The word nickname was originally an eke name, meaning “an also name.” Over time, the n of the an went wandering and the word became a neke name, which was eventually corrupted into the modern nickname.
Chinese families often give newborns nicknames as protection from evil spirits. These names are frequently humble in nature — like Doggy, Piggy, Grass or even Dirt — so no self-respecting evil spirit would be interested in possessing the child who owns them.
The Coast Salish people have a long tradition of giving babies nicknames they use throughout childhood. When children come of age, they are given a hereditary name that connects them to their family history and follows them into adulthood. But the childhood nickname is not totally lost: It may still be used affectionately by close family or friends.
For a cool look at the most popular names from 1880 onward, compiled by the US Social Security Administration, check out ssa.gov.

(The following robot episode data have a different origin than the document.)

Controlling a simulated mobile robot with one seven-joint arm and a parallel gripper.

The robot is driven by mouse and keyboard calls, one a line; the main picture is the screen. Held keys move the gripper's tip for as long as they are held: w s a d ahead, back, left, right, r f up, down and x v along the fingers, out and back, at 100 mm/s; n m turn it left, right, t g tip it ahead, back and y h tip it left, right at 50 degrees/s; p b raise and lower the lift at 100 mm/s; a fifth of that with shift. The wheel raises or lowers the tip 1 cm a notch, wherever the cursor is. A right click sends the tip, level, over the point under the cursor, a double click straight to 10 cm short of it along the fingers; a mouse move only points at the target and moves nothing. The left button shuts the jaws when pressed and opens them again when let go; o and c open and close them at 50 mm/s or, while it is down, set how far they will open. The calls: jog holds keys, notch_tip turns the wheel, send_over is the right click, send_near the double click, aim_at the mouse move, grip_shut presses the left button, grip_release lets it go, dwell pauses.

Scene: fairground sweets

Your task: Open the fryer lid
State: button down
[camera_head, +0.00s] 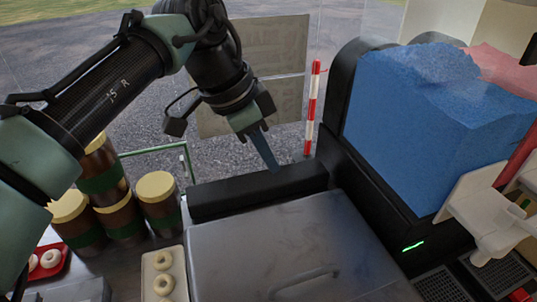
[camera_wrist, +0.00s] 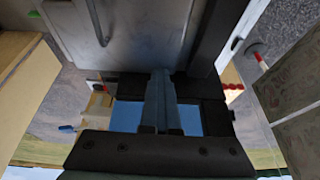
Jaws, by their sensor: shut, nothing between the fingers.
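The fryer lid (camera_head: 285,235) is a grey metal panel at the bottom middle of the head view. It looks flat and closed, with a bar handle (camera_head: 305,281) near its front edge. A long black housing (camera_head: 235,197) runs along its back edge. My gripper (camera_head: 274,166) is shut and empty, pointing down close to the housing's top, away from the handle. I cannot tell whether the fingertips touch the housing. In the wrist view the shut fingers (camera_wrist: 160,85) are in the middle, and the lid (camera_wrist: 138,30) with its handle (camera_wrist: 96,22) is at the top.
A machine with a blue slush tank (camera_head: 430,115) stands right of the fryer. Brown jars with yellow lids (camera_head: 160,205) stand on the left, near a white tray of doughnuts (camera_head: 163,275) and a red tray (camera_head: 48,268). A red-white pole (camera_head: 312,105) stands behind.

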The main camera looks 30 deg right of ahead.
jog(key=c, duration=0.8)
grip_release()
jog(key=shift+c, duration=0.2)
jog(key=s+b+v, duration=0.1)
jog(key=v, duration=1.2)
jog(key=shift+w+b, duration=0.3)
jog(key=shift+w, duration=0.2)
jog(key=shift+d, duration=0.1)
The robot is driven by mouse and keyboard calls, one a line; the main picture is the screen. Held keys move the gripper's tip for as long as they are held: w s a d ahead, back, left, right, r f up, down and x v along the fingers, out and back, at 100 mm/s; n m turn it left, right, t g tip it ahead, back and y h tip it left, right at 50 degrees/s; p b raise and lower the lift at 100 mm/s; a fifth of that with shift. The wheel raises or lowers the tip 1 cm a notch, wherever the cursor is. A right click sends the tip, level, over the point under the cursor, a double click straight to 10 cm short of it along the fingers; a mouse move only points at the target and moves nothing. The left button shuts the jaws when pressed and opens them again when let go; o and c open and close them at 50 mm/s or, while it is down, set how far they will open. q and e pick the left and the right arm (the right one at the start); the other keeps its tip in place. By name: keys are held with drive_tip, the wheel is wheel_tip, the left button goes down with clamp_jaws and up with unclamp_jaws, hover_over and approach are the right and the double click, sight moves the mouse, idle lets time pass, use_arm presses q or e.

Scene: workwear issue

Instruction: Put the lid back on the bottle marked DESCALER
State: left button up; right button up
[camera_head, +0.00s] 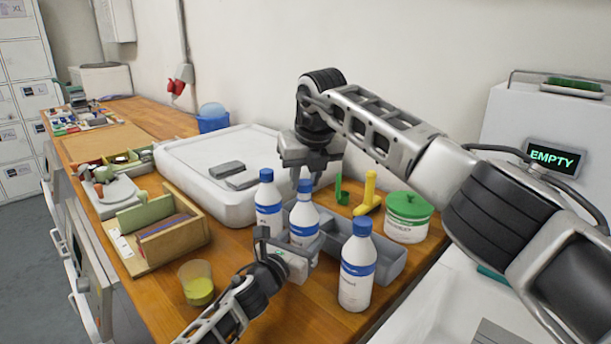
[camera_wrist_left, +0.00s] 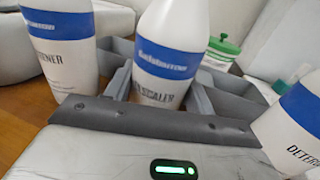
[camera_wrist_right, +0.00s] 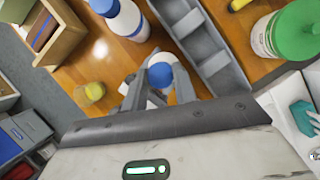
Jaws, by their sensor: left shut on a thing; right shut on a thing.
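The white DESCALER bottle (camera_head: 303,217) stands upright on the wooden worktop, between two similar bottles. My left gripper (camera_head: 287,252) is shut on its body low down; the left wrist view shows the bottle (camera_wrist_left: 165,45) with its marking partly hidden by the gripper. My right gripper (camera_head: 306,172) points down over the bottle, shut on the blue lid (camera_head: 305,186). In the right wrist view the lid (camera_wrist_right: 160,74) sits between the fingertips, with white of the bottle below. The lid is at the bottle's mouth; I cannot tell whether it is seated.
A blue-capped bottle (camera_head: 268,205) stands left, and the DETERGENT bottle (camera_head: 358,270) right. A grey divided caddy (camera_head: 392,262) lies close behind. A green-lidded tub (camera_head: 407,217), a yellow object (camera_head: 369,192), a yellow cup (camera_head: 197,283) and a wooden box (camera_head: 172,240) are nearby.

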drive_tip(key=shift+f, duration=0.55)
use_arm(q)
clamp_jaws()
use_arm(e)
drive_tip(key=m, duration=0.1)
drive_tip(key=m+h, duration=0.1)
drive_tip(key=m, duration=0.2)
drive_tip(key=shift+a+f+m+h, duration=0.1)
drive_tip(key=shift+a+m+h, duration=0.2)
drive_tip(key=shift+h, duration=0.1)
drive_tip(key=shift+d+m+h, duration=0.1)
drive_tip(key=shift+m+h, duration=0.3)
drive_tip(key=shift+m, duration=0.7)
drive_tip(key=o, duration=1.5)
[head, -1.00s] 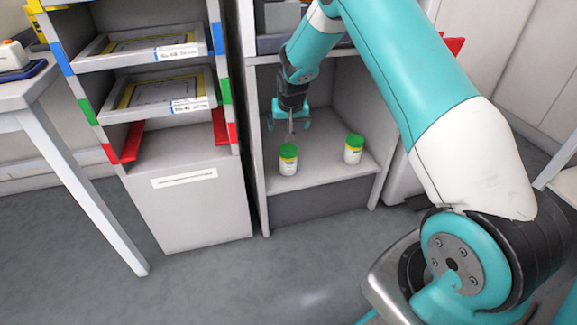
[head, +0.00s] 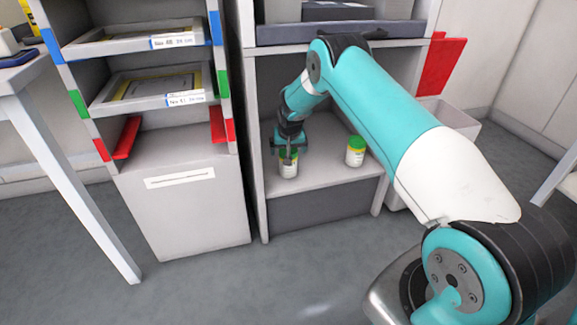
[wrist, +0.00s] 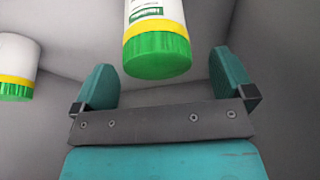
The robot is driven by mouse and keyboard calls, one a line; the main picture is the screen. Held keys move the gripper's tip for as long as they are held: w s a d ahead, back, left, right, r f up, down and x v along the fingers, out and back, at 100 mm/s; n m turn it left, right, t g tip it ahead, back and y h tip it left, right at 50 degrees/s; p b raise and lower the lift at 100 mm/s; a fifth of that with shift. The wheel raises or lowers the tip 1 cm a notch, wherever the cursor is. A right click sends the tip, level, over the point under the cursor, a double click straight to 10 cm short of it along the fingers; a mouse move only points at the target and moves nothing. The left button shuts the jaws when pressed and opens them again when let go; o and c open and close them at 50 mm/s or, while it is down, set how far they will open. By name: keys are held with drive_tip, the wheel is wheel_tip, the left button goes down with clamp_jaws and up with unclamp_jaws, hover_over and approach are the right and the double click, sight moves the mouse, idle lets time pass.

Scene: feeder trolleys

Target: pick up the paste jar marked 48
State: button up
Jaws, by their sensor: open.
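A white paste jar with a green lid and yellow band (head: 288,170) stands upright on the shelf of the open cubby. My gripper (head: 287,151) is over this jar's lid. In the wrist view my gripper (wrist: 162,82) has its fingers spread, with the jar's green lid (wrist: 157,55) between and just beyond them, not gripped. A second similar jar (head: 355,152) stands to the right on the same shelf; part of it shows at the left edge of the wrist view (wrist: 15,68). The numbers on both jars are too small or hidden to read, so I cannot tell which is 48.
The cubby shelf (head: 325,172) has side walls close around the jars and another shelf (head: 340,32) with grey boxes above. A rack with labelled trays (head: 150,92) and red rails stands to the left. A white table (head: 40,140) is at the far left.

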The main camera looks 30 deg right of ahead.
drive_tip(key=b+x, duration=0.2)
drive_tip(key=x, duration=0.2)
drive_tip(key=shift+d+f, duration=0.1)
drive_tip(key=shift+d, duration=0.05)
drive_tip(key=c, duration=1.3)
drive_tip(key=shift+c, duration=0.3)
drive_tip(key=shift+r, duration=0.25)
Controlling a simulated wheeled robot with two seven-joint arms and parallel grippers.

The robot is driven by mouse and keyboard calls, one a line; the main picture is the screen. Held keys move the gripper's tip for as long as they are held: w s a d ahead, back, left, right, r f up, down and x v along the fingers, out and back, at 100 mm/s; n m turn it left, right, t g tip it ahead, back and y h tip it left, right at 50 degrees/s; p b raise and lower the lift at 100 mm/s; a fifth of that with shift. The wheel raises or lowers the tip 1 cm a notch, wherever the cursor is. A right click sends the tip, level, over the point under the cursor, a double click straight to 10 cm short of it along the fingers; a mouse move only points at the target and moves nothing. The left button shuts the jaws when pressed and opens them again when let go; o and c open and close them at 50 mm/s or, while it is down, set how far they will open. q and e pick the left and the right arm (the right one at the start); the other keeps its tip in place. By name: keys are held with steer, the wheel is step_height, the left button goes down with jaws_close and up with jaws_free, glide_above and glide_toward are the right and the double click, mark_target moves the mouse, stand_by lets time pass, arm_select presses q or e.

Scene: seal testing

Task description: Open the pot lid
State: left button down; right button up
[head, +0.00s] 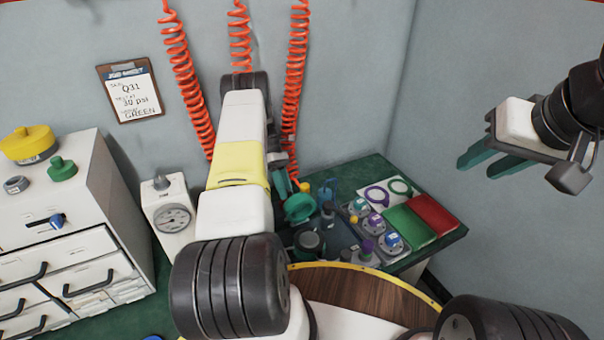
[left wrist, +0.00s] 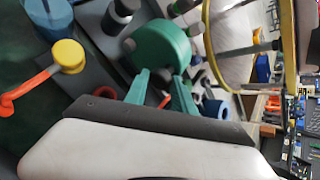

What should you do if your child comes home from school complaining about a malicious moniker? Start by talking (but not interrogating!). “Find out where and when the incident occurred, what role your child might have played in it and then problem-solve together,” suggests David Millen, executive director of Child and Youth Friendly Ottawa and the Ottawa Anti-bullying Coalition.
Depending on your child’s age, temperament and the situation, you might recommend he ignore the nickname, tell the namer how it makes him feel, or use humour. But if name-calling is recurrent and is clearly an attempt by one person or a group of people to victimize your child, it’s time to make an appointment to talk with your child’s teacher or principal. “Name-calling, slurs and insults result in scars on the inside of a child,” says Millen. “If you’re told you are something bad over and over again, after a while you start believing it.”
Don’t forget to set a good example for your own kids, says Millen. That means curbing the impulse to label politicians, annoying neighbours or that woman who cut you off in traffic. “If kids hear you doing that, and see it earn you a laugh, they’re going to think it’s OK for them to use the same kind of derogatory language at school or home.”